## The exercise
Reproduce the listing below from the line with "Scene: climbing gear" to the line with "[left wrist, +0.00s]", both lines included, character for character, minus any pictures.

## Supplied information

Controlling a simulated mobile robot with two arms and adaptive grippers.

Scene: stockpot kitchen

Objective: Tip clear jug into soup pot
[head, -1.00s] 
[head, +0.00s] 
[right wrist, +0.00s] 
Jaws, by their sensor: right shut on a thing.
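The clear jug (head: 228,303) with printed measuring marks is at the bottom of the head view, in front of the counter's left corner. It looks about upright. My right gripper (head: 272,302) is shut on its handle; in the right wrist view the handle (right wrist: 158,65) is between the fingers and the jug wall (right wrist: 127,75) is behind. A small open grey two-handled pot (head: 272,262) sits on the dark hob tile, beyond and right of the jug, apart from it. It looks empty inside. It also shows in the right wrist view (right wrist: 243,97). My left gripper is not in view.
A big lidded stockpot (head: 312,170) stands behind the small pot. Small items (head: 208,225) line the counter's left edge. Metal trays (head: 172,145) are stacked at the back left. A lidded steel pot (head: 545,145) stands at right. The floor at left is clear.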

...

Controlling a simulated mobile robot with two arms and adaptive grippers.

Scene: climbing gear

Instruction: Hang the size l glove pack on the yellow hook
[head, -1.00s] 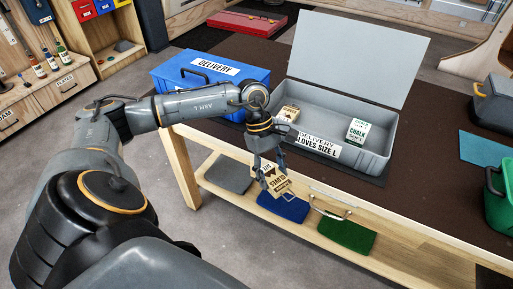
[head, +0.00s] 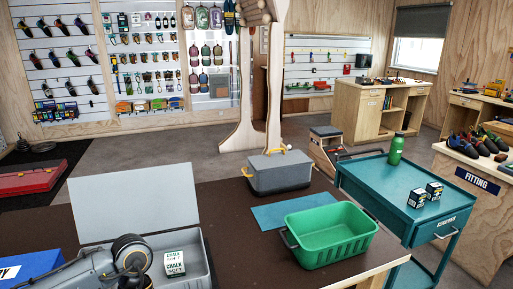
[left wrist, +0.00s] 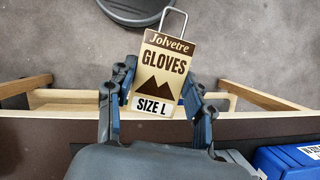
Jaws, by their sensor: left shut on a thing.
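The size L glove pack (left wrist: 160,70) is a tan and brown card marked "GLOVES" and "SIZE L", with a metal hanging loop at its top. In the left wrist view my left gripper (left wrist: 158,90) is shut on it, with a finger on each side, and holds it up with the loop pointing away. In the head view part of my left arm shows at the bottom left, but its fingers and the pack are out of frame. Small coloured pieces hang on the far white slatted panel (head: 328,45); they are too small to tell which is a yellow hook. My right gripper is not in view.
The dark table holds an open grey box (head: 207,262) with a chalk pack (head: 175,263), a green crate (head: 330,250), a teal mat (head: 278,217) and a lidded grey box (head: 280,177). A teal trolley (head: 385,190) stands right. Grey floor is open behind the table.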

---

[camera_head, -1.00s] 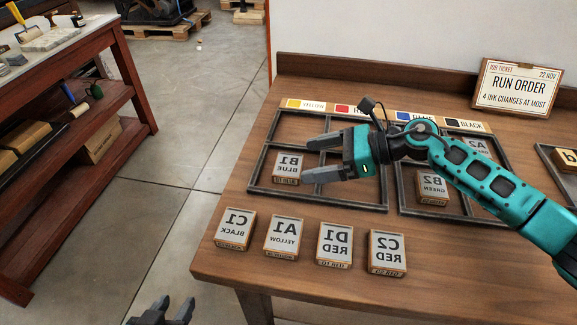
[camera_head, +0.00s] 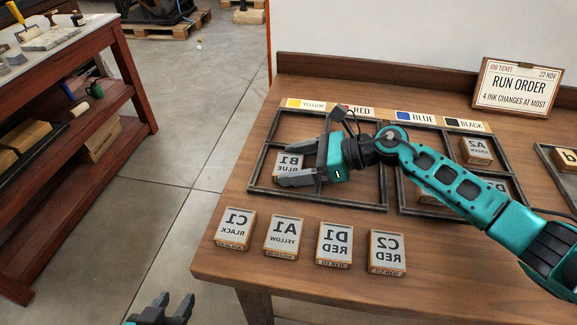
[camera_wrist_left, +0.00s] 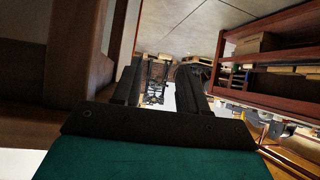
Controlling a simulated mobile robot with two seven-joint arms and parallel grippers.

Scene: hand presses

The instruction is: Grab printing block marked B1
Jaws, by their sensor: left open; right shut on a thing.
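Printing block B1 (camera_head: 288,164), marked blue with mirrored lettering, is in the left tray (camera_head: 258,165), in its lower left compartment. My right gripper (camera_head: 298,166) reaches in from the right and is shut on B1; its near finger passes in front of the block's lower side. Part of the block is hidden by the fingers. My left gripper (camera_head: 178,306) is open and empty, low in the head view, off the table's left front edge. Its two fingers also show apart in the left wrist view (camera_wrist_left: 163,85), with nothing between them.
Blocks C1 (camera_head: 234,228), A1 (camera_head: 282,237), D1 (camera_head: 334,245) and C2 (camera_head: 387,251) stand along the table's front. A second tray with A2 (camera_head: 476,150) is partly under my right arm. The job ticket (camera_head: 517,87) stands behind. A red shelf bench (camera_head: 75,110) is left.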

## Exercise result
Scene: climbing gear

Instruction: Hang the size l glove pack on the yellow hook
[head, -1.00s] 
[head, +0.00s] 
[left wrist, +0.00s] 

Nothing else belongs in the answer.